Estaban hechos con un impresionante detalle…todo a escala. Los colocaban en unas hermosas maquetas de tipo alpino con túneles, pueblitos, carreteras, bosques, guardavías y estaciones de un romanticismo sin igual. Eran trenecitos sumamente caros y solo permanecían en la mente de uno como la simple aspiración de: “Cuando sea grande me voy a comprar uno de esos”.
En México, viajar en tren para mí fue una muy breve experiencia. Me llevaron de niño en tren dizque “para que conociéramos” lo que era transportarnos en la máquina de acero. El viaje fue corto.
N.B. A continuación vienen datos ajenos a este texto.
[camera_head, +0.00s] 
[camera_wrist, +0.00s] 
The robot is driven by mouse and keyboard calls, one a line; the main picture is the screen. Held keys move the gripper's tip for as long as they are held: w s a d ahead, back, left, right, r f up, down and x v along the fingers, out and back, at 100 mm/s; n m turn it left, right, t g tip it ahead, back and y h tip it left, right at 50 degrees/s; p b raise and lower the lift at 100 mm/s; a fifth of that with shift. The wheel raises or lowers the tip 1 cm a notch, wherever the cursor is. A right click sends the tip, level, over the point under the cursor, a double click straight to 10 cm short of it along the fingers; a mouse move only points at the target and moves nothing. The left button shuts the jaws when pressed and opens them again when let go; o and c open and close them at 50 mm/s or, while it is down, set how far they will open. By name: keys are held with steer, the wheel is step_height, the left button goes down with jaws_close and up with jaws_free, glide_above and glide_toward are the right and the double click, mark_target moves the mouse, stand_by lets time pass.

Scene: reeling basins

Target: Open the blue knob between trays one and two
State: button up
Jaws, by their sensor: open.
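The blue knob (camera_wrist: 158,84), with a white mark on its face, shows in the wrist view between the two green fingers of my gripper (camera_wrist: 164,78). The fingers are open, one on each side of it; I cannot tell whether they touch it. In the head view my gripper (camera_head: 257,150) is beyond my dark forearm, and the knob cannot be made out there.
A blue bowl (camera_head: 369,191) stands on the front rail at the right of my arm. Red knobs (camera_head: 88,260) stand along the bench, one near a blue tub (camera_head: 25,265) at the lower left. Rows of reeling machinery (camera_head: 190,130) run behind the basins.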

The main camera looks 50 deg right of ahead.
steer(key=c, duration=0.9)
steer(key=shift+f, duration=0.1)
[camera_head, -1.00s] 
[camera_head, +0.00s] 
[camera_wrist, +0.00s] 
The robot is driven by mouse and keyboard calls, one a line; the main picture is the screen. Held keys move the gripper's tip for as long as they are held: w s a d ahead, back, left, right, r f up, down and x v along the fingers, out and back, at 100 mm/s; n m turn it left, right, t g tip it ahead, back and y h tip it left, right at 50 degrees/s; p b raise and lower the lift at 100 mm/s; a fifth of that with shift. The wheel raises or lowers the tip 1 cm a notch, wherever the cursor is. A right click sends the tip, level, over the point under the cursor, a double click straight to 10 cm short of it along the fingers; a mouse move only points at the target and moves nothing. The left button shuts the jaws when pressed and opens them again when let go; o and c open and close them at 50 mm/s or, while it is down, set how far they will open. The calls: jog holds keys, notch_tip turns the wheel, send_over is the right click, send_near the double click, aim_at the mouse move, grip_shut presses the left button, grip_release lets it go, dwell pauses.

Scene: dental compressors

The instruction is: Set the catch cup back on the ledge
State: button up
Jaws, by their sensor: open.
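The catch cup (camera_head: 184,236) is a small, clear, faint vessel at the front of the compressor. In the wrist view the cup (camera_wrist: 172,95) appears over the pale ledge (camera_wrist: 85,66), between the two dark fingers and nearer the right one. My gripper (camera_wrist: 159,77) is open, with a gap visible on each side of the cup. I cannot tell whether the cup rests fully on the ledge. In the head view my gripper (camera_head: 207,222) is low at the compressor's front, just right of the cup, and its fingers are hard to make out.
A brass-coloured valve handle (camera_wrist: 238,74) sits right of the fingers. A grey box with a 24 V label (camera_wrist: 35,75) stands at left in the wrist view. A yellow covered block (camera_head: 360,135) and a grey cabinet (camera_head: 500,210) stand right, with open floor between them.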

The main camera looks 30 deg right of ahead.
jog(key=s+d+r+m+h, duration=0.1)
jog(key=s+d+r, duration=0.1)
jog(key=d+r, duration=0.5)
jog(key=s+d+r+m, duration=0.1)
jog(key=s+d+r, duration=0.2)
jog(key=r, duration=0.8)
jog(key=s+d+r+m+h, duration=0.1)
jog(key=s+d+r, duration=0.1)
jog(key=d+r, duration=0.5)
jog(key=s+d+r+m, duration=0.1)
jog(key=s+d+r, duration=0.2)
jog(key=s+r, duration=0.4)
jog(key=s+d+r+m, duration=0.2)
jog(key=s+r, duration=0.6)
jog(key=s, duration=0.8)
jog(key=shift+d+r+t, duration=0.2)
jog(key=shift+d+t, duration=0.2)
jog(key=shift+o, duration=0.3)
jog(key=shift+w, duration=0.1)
Fuimos al entonces lago de Salazar camino a Toluca, en lo que fuera el parque nacional “Miguel Hidalgo”. Asombrados vimos cómo eran los vagones de reminiscencias post-revolucionarias, recorrimos las partes oscuras de la ciudad y pudimos ver el bosque del Desierto de los Leones desde otra perspectiva. En el camino atravesamos un par de túneles donde gritaban los pasajeros de emoción ante la súbita oscuridad y sus voces transformadas en eco regresaban con el retumbar de los metales. Bajamos en la estación de Salazar. Hicimos un día de campo junto a los riachuelos bordados de musgo con ranitas verdes que saltaban entre las húmedas rocas de río. Los borregos que pastoreaban en la cercanía, berreaban y sonaban de vez en cuando su metálico cencerro. Una jornada de aire puro, frío y contacto con la naturaleza. Alistados para el regreso, esperamos al tren de las “seis” que llegó demorado.
Ese lago y pueblito de Salazar junto al parque nacional hoy es una zona depredada por la mágica mano de los gobernantes neoliberales (Salinas, Zedillo, Fox, Calderón y Peña Nieto) en connivencia con los invasores de comercio informal, motocicletas y escuálidos caballos de alquiler. Un verdadero muladar que refleja el tipo de gobernantes que hemos padecido.
Sin embargo, el trenecito de la memoria es infinito. Nos lleva de niños por la imaginaria ruta de aventuras sin fin. Ahora, ya de “grandes”, ése mismo trenecito nos invita a recordar el anhelado viaje que es la vida misma.
Y por favor: ¡No pierdan su boleto, si no, pierden el retorno!